STATED GOAL -
Pull every line holding the string "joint" from the records below.

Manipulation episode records
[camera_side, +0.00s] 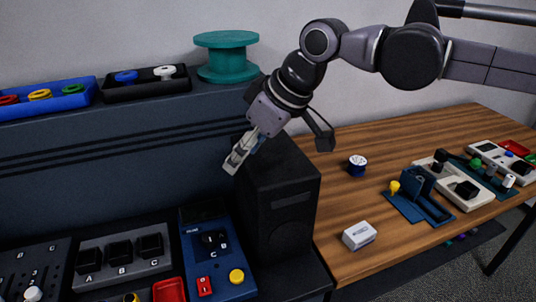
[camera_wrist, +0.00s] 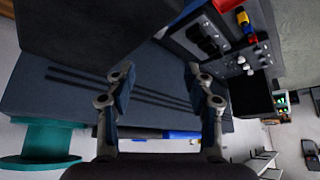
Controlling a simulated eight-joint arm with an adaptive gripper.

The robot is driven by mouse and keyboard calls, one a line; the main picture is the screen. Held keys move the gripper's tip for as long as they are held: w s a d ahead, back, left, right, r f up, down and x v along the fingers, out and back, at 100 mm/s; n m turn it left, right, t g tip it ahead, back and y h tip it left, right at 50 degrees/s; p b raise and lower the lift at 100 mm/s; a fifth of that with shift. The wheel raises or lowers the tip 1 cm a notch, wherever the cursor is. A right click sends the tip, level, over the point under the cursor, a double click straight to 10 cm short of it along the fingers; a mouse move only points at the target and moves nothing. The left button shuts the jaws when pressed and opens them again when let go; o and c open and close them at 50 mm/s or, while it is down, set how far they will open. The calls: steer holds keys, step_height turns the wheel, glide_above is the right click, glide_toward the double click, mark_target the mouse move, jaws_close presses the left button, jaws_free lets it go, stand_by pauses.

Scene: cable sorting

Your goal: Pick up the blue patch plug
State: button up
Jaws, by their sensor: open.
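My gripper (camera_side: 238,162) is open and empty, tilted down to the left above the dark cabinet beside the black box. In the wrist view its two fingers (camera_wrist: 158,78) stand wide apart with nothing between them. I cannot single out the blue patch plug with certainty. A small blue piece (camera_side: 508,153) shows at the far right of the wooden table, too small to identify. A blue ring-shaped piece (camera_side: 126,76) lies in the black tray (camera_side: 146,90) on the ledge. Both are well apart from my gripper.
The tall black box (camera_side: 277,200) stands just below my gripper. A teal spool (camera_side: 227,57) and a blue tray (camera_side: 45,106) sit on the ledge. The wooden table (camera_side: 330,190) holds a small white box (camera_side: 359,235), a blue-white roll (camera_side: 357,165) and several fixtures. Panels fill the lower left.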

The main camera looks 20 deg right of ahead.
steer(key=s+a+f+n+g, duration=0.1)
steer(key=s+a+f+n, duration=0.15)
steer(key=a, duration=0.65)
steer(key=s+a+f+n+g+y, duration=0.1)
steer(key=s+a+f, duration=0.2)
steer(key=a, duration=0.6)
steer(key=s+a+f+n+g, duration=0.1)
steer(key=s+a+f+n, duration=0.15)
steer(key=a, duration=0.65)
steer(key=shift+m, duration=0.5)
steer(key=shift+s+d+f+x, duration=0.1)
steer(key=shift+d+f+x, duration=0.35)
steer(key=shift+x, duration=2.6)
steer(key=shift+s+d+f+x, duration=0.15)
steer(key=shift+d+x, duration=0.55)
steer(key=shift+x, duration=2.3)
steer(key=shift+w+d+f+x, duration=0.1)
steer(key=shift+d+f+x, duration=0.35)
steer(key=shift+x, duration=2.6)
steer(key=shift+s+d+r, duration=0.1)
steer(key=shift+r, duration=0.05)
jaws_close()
==
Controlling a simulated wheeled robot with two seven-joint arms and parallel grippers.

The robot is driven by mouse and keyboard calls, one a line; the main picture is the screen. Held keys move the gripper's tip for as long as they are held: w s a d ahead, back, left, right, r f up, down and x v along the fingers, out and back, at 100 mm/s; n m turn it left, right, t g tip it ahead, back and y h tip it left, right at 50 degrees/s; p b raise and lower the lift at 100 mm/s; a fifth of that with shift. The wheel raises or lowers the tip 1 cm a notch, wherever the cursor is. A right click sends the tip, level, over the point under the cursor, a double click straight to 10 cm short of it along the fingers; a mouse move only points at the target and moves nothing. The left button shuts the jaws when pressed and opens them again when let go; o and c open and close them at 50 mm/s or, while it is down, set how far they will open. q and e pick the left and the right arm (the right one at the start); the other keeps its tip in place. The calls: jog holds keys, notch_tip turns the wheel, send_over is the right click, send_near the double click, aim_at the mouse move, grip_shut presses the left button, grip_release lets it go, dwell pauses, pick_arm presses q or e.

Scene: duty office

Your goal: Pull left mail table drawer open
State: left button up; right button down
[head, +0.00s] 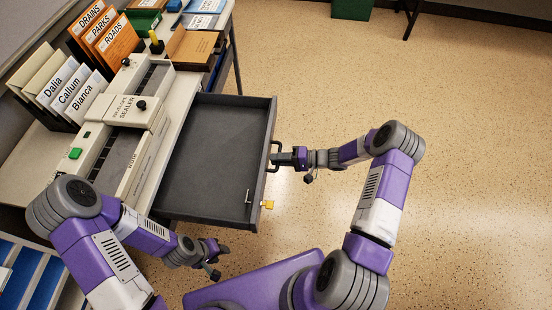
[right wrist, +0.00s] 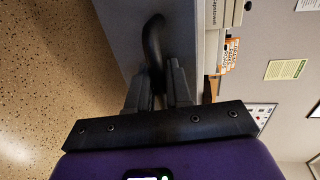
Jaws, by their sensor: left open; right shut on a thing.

SOLUTION FOR THIS EXERCISE -
Controlling a simulated eight-joint arm with an adaptive gripper.
Controlling a simulated wheeled robot with two seven-joint arms and parallel grippers.

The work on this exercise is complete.